■ **Exercise details**
Copy every entry word for word. Skip the pictures.

Rows about robot tasks:
== == ==

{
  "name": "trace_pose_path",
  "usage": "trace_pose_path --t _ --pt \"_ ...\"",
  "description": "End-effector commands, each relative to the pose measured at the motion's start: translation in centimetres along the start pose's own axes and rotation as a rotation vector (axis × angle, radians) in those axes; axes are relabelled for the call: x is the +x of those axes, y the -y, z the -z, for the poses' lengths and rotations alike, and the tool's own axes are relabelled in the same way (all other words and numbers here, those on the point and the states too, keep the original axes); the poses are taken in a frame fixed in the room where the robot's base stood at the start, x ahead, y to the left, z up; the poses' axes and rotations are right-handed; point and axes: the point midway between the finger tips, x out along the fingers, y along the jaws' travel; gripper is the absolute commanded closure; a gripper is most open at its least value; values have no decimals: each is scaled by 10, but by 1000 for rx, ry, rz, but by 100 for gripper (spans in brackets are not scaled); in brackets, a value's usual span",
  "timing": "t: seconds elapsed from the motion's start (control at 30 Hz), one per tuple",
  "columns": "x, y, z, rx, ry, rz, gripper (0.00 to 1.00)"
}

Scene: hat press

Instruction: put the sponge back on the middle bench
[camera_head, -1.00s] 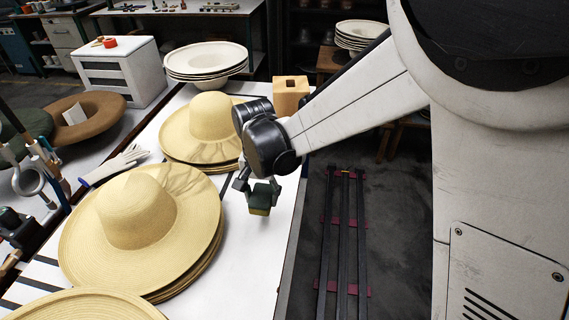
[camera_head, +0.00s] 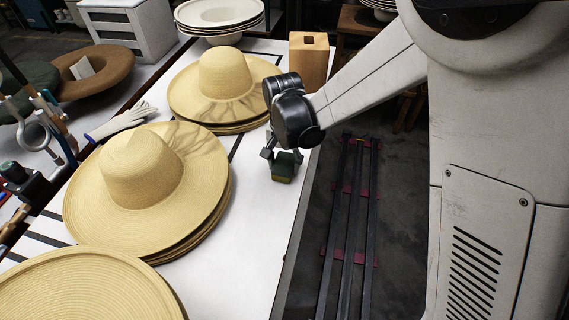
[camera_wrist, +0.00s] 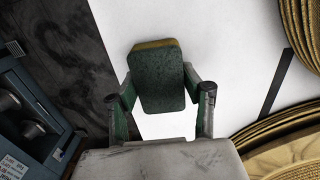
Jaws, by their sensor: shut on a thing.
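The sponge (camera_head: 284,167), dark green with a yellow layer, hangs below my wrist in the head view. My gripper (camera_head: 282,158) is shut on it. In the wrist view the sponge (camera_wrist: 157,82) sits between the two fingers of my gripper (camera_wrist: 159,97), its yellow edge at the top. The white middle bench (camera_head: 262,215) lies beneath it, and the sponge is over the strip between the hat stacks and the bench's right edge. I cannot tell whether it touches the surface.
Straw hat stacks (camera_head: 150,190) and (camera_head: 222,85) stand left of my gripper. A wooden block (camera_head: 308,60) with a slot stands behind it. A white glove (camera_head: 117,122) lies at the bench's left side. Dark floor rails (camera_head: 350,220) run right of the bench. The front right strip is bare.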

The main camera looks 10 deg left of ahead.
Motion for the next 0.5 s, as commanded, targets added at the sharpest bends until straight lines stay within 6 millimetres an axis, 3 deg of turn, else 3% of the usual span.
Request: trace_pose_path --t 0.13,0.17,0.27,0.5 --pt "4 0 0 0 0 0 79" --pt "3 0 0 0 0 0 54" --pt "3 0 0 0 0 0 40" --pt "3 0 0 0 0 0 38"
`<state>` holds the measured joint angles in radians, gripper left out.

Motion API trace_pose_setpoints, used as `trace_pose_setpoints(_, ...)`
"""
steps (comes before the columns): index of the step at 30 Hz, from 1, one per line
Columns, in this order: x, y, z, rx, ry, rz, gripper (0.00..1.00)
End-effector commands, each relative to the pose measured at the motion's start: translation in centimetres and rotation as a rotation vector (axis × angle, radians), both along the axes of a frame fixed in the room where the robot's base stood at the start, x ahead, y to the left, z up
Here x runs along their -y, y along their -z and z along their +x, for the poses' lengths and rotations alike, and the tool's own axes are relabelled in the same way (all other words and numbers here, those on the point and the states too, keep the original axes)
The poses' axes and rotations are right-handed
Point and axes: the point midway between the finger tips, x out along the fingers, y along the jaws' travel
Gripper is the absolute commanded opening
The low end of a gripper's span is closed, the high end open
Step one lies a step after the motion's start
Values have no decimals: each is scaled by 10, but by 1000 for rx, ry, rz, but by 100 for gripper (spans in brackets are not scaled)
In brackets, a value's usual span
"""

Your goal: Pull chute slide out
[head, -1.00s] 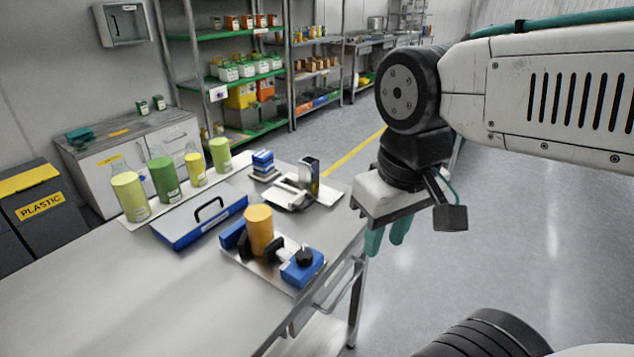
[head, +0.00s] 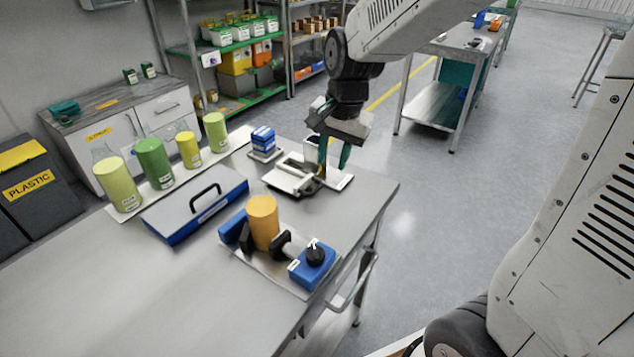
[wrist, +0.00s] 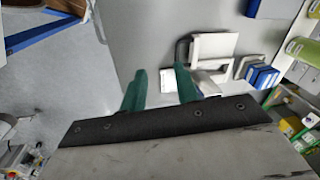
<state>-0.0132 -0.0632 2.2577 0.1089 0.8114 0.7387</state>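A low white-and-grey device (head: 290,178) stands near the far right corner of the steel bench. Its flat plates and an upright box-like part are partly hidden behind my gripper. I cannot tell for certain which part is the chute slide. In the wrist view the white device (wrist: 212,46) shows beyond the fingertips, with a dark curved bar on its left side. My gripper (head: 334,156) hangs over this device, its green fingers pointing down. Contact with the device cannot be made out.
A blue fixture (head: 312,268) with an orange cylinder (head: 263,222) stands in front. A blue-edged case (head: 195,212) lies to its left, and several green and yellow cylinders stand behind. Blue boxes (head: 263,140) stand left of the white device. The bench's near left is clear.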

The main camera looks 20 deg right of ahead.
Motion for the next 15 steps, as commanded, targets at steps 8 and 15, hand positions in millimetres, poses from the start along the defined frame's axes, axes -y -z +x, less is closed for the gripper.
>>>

== == ==

■ **Output for this task**
{
  "name": "trace_pose_path",
  "usage": "trace_pose_path --t _ --pt \"_ ...\"",
  "description": "End-effector commands, each relative to the pose measured at the motion's start: translation in centimetres along the start pose's own axes and rotation as a rotation vector (axis × angle, radians) in those axes; axes are relabelled for the call: x is the +x of those axes, y the -y, z the -z, for the poses' lengths and rotations alike, and the tool's own axes are relabelled in the same way (all other words and numbers here, those on the point and the states too, keep the original axes); the poses are taken in a frame fixed in the room where the robot's base stood at the start, x ahead, y to the left, z up; the poses' axes and rotations are right-handed; point and axes: the point midway between the finger tips, x out along the fingers, y along the jaws' travel; gripper is the absolute commanded closure; a gripper is most open at its least value; values have no decimals: each is scaled by 10, but by 1000 for rx, ry, rz, but by 100 for gripper (spans in brackets are not scaled); in brackets, a value's usual span",
  "timing": "t: seconds elapsed from the motion's start (control at 30 Hz), one per tuple",
  "columns": "x, y, z, rx, ry, rz, gripper (0.00 to 1.00)"
}

Scene: hat press

Instruction: put the sponge back on the middle bench
[camera_head, -1.00s] 
[camera_head, +0.00s] 
[camera_wrist, +0.00s] 
Jaws, by their sensor: shut on a thing.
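The sponge (camera_head: 284,167), dark green with a yellow layer, hangs below my wrist in the head view. My gripper (camera_head: 282,158) is shut on it. In the wrist view the sponge (camera_wrist: 157,82) sits between the two fingers of my gripper (camera_wrist: 159,97), its yellow edge at the top. The white middle bench (camera_head: 262,215) lies beneath it, and the sponge is over the strip between the hat stacks and the bench's right edge. I cannot tell whether it touches the surface.
Straw hat stacks (camera_head: 150,190) and (camera_head: 222,85) stand left of my gripper. A wooden block (camera_head: 308,60) with a slot stands behind it. A white glove (camera_head: 117,122) lies at the bench's left side. Dark floor rails (camera_head: 350,220) run right of the bench. The front right strip is bare.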

The main camera looks 10 deg left of ahead.
Motion for the next 0.5 s, as commanded, targets added at the sharpest bends until straight lines stay within 6 millimetres an axis, 3 deg of turn, else 3% of the usual span.
Request: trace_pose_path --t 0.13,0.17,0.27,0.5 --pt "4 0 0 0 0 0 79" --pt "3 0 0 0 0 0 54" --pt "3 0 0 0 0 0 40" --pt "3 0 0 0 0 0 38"
`<state>` holds the measured joint angles in radians, gripper left out.

Motion API trace_pose_setpoints, used as `trace_pose_setpoints(_, ...)`
"""
steps (comes before the columns): index of the step at 30 Hz, from 1, one per line
Columns, in this order: x, y, z, rx, ry, rz, gripper (0.00..1.00)
End-effector commands, each relative to the pose measured at the motion's start: translation in centimetres and rotation as a rotation vector (axis × angle, radians), both along the axes of a frame fixed in the room where the robot's base stood at the start, x ahead, y to the left, z up
Here x runs along their -y, y along their -z and z along their +x, for the poses' lengths and rotations alike, and the tool's own axes are relabelled in the same way (all other words and numbers here, those on the point and the states too, keep the original axes)
The poses' axes and rotations are right-handed
Point and axes: the point midway between the finger tips, x out along the fingers, y along the jaws' travel
Gripper is the absolute commanded opening
The low end of a gripper's span is closed, the high end open
Step one lies a step after the motion's start
Values have no decimals: each is scaled by 10, but by 1000 for rx, ry, rz, but by 100 for gripper (spans in brackets are not scaled)
In brackets, a value's usual span
"""

Your goal: Pull chute slide out
[head, -1.00s] 
[head, +0.00s] 
[wrist, +0.00s] 
<state>-0.0132 -0.0632 2.2577 0.1089 0.8114 0.7387</state>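A low white-and-grey device (head: 290,178) stands near the far right corner of the steel bench. Its flat plates and an upright box-like part are partly hidden behind my gripper. I cannot tell for certain which part is the chute slide. In the wrist view the white device (wrist: 212,46) shows beyond the fingertips, with a dark curved bar on its left side. My gripper (head: 334,156) hangs over this device, its green fingers pointing down. Contact with the device cannot be made out.
A blue fixture (head: 312,268) with an orange cylinder (head: 263,222) stands in front. A blue-edged case (head: 195,212) lies to its left, and several green and yellow cylinders stand behind. Blue boxes (head: 263,140) stand left of the white device. The bench's near left is clear.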

The main camera looks 20 deg right of ahead.
Motion for the next 15 steps, as commanded, targets at steps 8 and 15, hand positions in millimetres, poses from the start along the defined frame's axes, axes -y -z +x, less is closed for the gripper.
>>>

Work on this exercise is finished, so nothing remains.